LDC staff, especially Rebecca Finch, who spearheaded the talks with USIA, worked closely with Penn's office of Policy Planning and Federal Relations to garner the necessary support to pass the legislative exemption.
Penn turned to Rep. Benjamin Gilman (W '46), a Republican from New York, who is the chairman of the House International Relations Committee, which has jurisdiction over USIA, to take up LDC's request. Support for the exemption came from other local members as well, including Robert Andrews of New Jersey and John Fox of Pennsylvania. In addition, Sens. Arlen Specter (C '51), of Pennsylvania; Joseph Biden, of Delaware; Richard Lugar, of Indiana; and Jesse Helms, chair of the Senate Foreign Relations Committee, gave the necessary nod to make things happen.
In introducing the bill on the floor of the House, Gilman cited Penn as the host of the LDC and stated his support for the importance of the LDC's research.
Under a bill passed in the last days of the 104th Congress, the USIA was authorized to make "computer readable multilingual text and recorded speech in various languages," available to LDC upon request. The measure will expire in five years.
Technically, the bill was batched with a host of matters considered non-controversial and passed under a procedure called a suspension of the rules. The procedure allows such matters to bypass the normal lengthy committee process and come before the full House for quick action. A similar procedure occurred in the Senate.
Currently the LDC and USIA representatives are working out a schedule and technical details for making the data available to researchers.
Although LDC has collected massive amounts of linguistic information from all over the worldÑmillions of sentences and phrases taken from everyday sources such as newspapers, novels, radio broadcastsÑVOA and Radio Marti are uniquely suited to the kind of analysis LDC performs, Lenker notes. Because the identical broadcast is made in 52 different languages, computers can study the statistical relationships among the words in context.
"LDC researchers will not be reading this material for content," Lenker said. "What is important is the use of the computer to process this vast source of linguistic material." One important use is the construction of "language models" which can give computers a sense of what word belongs in what context.
For example, both "last" and "lost" are adjectives in English and both could be used to modify the noun "year." However, the phrase "last year" occurs in news-wire text more than 300 times per million words, while "lost year," although sensible, is extremely unlikely. The computer uses these context clues in much the way humans do to understand the meaning of the phrase.
Computers with the capability to understand subtleties of human language will usher in a new age of machines that will be able to transcribe human speech instantly, find specific information more precisely within large documents, and translate foreign languages with unsurpassed accuracy.
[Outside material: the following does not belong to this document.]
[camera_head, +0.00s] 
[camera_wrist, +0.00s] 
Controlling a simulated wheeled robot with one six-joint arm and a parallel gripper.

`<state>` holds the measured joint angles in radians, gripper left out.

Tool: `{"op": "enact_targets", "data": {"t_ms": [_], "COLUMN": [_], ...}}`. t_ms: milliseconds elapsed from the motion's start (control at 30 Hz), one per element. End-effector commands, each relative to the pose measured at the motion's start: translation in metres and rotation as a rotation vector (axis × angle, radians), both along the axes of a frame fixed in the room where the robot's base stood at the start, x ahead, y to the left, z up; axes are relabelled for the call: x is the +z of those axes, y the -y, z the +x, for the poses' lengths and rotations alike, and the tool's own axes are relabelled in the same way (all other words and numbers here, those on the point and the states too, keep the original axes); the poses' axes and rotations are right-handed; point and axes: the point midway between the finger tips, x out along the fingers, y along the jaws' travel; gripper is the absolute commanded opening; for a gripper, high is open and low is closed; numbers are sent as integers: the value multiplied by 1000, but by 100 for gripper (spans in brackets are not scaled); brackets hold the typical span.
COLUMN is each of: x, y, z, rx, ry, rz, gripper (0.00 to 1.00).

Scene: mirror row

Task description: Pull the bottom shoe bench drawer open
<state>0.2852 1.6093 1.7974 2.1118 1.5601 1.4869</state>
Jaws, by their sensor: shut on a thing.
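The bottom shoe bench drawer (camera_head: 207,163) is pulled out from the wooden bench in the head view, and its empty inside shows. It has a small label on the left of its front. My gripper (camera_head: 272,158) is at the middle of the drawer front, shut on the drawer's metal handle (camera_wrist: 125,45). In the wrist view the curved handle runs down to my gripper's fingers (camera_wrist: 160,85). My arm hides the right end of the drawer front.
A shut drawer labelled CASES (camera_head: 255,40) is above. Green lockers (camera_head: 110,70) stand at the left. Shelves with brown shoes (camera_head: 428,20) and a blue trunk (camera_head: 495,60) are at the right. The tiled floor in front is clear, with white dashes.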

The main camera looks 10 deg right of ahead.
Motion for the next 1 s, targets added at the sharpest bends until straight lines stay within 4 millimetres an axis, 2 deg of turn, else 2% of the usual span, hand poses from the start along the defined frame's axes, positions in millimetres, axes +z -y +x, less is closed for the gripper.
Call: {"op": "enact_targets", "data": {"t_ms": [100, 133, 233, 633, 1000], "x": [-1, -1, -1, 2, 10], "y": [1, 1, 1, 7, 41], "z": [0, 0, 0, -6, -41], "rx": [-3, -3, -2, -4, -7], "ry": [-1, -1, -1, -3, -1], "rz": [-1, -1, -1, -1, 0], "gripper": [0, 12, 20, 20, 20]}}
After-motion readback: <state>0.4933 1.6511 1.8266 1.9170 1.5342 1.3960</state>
The latter capability is enormously important for foreign trade. Firms seeking to do business in global markets would benefit from technology that breaks downs language barriers. In addition, Lenker notes that the computer's potential for revolutionizing the teaching of languages is just beginning to be grasped. LDC has begun several projects, most notably in Mandarin Chinese and Spanish, to make language instruction more effective. Computers have great promise for improving language "maintenance"Ñkeeping foreign language skills sharp during periods when there are few chances for use.
Under Mark Liberman's directorship, LDC, a nonprofit organization founded with an initial grant of $5 million from the Advanced Research Projects Agency (ARPA), is a broadly based consortium of 80 universities, companies and government agencies that funds activities through membership fees and data sales. LDC already has 11 continuous data streams with data being fed to its computers through satellite feed, modems and Internet newsgroups, providing text in 12 languages. LDC also collects spoken data in a similar range of languages.
"This opportunity to distribute USIA resources will be an incredible tool for teaching and researching languages," Lenker said. "The sky's the limit."